15 maja 2013

Resetowanie kadr akademickich wyższych szkół prywatnych



Wielkie miasta kuszą tegorocznych maturzystów ofertami niepublicznego kształcenia akademickiego lub wyższego zawodowego, bowiem założyciele wyższych szkół prywatnych („wsp”) bazują w nich w dużej mierze na akademickiej tradycji, jaką tworzą od lat uczelnie publiczne - uniwersytety, politechnika czy akademie. Mimo, iż tylko nieliczne tzw. "wsp" spełniają warunki zbliżone do uniwersyteckich, to i na ich statusie usiłują zyskiwać mali konkurenci. Im mniejsza jest wyższa szkoła prywatna, im mniej prowadzi kierunków studiów, tym mniej ma studentów i tym "gorszą" może mieć kadrę kształcącą. Właściciele zatrudniają w nich bowiem jak najtańszą "siłę roboczą", byle obniżyć koszty kształcenia i prowadzenia biznesu. Ministra Barbara Kudrycka poszła im nawet na rękę, bo obniżyła wymogi tzw. minimum kadrowego i w szkołach prywatnych, które kształcą na kierunkach o profilu zawodowym można zatrudniać (do 50% stanu kadrowego) zamiast jednego profesora - dwóch doktorów, a zamiast jednego doktora - dwóch magistrów. Prawda, że to wszystko jest w trosce o wyższą jakość kształcenia?

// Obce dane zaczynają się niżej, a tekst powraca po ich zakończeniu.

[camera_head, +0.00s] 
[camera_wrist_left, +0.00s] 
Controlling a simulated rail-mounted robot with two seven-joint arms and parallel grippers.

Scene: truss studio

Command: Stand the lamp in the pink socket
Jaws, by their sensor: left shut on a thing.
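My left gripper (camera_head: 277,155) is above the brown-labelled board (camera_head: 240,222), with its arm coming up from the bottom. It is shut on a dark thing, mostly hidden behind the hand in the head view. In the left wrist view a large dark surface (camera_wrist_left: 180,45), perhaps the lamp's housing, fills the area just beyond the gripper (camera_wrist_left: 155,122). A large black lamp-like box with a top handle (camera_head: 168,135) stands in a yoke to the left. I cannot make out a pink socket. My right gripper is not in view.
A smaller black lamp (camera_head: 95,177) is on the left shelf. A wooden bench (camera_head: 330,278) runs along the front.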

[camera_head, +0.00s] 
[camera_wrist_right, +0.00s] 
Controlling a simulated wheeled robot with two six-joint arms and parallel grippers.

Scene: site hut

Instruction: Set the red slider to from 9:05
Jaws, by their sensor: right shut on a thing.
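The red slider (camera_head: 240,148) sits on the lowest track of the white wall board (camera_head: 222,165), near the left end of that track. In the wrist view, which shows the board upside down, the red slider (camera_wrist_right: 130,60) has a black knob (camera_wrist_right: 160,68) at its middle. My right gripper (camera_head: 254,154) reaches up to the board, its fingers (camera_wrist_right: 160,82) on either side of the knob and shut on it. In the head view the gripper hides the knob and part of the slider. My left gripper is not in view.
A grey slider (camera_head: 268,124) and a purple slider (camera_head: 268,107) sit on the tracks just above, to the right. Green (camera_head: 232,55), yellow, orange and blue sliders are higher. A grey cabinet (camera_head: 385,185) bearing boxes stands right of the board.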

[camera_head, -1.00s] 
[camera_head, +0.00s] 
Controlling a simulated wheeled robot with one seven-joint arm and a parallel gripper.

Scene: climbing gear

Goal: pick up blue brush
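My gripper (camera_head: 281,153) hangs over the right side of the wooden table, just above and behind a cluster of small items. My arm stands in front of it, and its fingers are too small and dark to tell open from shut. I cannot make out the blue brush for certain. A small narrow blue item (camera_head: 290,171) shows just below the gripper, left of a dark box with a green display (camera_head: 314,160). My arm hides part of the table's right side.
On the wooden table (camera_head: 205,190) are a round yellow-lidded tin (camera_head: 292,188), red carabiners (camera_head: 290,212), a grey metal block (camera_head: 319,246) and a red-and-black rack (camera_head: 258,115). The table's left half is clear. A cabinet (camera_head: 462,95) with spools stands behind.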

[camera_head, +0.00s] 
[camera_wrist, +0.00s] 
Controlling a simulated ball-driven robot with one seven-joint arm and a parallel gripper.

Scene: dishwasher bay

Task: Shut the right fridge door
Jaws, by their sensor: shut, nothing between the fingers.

To zresztą z uczelni publicznych pochodzi najczęściej kadra w tzw. "wsp", ale jeszcze tylko do końca września br. Od października zacznie obowiązywać prawo o szkolnictwie wyższym, które po pierwsze przyzwala pracownikom naukowo-dydaktycznym uczelni publicznych na pracę w maksymalnie dwóch szkołach wyższych, a po drugie senaty uczelni publicznych przyjmują w swoich statutach zasadę niewyrażania przez rektorów/dziekanów zgody na wykonywanie pracy przez ich naukowców w szkolnictwie prywatnym w tym samym mieście. Tak więc, akademicy mogą sobie dorobić w innej szkole wyższej pod warunkiem, że będzie ona poza strefą tzw. konkurencji.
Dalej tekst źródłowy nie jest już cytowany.